Bacon’s aphorisms are the most quotable among the English writers. A large number of his observations have become proverbial and popular household commonplaces. Examples readily come to mind:
Reading maketh a full man; conference a ready man; writing an exact man”    

Of Studies
“Some books are to be tasted, others to be swallowed and some few to be chewed and digested”.Of Studies

“He that questioned much, shall learne much, and content much.”Of discourse.
                                                                           

Similar examples reality come to mind from Bacon’s other essays too. For example in Of Death Bacon says: 
“Revenge Triumphy over death; love slights it; Honour as pireth to it; Gruief Flieth to it; Fear preoccupateth it”.
                                                            Or
In of Praise Bacon says in neatly compressed sentence:
            “ Praise is the reflection of the virtue. But it is the reflection glass or body which giveth the reflection”.
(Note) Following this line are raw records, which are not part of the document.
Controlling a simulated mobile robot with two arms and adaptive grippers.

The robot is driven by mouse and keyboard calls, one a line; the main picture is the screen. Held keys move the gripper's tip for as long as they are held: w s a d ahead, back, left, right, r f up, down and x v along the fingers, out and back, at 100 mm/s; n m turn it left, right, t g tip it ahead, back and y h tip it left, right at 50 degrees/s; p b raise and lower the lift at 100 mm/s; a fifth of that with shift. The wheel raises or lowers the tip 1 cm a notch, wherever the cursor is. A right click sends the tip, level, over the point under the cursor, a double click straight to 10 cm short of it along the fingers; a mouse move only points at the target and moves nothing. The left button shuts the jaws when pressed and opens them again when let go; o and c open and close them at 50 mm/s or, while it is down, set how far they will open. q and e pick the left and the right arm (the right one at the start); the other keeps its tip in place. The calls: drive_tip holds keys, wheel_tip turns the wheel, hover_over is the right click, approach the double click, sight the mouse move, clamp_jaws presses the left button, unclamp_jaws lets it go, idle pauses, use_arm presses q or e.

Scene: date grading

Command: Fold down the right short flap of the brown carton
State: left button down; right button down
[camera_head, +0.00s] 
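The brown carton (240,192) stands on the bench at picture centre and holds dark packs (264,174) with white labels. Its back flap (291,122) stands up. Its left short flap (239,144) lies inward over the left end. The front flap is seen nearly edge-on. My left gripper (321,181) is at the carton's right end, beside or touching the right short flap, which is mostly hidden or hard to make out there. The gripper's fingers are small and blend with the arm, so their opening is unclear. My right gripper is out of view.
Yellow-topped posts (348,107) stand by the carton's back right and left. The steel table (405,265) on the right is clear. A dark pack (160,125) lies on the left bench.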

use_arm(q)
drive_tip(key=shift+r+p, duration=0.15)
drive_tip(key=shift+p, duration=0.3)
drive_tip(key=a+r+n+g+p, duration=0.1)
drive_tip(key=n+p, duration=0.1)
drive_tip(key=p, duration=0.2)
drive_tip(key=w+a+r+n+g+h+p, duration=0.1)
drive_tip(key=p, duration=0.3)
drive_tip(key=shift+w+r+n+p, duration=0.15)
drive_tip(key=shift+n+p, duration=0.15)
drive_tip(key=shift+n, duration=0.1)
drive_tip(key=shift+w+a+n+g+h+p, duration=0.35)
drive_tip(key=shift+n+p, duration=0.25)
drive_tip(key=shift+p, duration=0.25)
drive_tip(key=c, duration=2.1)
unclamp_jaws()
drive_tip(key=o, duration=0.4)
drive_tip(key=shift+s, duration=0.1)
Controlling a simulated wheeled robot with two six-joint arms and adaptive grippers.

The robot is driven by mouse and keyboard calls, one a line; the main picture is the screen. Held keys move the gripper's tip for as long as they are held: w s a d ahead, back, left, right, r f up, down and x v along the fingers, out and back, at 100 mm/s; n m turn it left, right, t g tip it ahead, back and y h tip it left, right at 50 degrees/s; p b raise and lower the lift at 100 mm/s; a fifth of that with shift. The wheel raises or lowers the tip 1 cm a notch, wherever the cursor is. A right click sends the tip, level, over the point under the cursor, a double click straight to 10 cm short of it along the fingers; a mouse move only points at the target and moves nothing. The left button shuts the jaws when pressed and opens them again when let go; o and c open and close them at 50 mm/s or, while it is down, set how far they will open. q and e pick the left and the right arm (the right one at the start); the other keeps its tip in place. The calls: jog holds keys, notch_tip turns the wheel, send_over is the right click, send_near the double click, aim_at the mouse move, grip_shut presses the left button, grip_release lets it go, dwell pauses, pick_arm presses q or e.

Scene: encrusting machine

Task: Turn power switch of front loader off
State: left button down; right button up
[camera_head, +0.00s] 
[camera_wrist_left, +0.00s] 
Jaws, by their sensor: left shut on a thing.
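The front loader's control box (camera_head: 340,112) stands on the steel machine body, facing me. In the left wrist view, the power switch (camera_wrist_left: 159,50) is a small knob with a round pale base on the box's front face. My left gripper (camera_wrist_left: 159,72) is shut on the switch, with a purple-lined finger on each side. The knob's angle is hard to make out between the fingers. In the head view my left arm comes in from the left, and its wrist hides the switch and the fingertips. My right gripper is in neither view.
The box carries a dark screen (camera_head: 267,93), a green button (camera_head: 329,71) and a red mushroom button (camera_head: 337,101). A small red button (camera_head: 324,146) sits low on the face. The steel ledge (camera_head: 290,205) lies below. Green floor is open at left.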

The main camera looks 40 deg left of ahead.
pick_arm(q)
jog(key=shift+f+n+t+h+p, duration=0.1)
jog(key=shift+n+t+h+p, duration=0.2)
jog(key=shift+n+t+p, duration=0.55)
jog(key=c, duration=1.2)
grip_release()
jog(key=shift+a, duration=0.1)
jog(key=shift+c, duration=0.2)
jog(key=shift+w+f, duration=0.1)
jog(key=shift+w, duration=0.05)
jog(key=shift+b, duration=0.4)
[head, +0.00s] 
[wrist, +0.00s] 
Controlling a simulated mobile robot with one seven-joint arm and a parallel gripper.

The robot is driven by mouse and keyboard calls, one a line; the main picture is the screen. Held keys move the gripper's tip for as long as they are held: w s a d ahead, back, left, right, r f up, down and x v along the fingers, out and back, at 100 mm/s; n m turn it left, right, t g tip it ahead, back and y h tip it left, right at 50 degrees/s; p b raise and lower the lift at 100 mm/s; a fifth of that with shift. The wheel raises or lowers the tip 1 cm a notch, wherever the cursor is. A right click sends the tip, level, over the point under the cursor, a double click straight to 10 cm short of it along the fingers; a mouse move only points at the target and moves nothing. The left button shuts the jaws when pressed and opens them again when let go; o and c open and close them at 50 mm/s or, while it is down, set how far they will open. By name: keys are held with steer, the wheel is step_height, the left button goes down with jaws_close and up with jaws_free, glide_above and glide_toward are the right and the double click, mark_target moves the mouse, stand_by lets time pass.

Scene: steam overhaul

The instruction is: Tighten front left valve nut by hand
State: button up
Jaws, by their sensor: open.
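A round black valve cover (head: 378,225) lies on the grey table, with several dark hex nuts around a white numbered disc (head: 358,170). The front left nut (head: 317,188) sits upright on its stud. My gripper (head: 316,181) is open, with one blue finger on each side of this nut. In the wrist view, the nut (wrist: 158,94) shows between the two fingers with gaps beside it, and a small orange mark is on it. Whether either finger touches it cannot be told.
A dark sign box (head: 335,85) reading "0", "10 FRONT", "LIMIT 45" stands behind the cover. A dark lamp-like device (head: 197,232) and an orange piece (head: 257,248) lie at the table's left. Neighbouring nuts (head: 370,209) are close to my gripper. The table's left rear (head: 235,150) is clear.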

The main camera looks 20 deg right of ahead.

Though Bacon rejected the copious style, quite paradoxically he is a rhetorical writer. Macaulay says “though Bacon did not arm his philosophy with the weapons of logic, he adorned her profusely with all decoration of rhetoric. His eloquence …….. would have entitled him to a high place”. In his essays Bacon had taken ample resort to certain rhetorical devices in order to establish his points. Of these devices, similes, metaphors and climaxes abound in his texts.

In of Studies he compares our natural abilities to the growth of a plant. As a plant need pruning, our natural qualities are to be decorated by studies. In of Discourse the talkative ‘posers’ are beautifully compared to the tedious gay dancers. Such examples can easily be multiplied.

Saintsbury is rather critical on Bacon and says, “that he dazzles, amuses, half-delusively suggests, stimulates, provokes, lures on, much more than he proves, edifies, instructs, satisfies, is indeed perfectly true”. L.C. Knights also finds fault with Bacon for his allegedly stolid unimaginative use of the English language. We may wish to disagree these paints. Basically, no doubt, Bacon evolves an expansive style because his purpose requires it; but he can also use ampler structure to display the finer beauties of the English language. Thus, such aphorism is the result of Bacon’s brevity which meant to create a clarifying, penetrating impact upon the readers.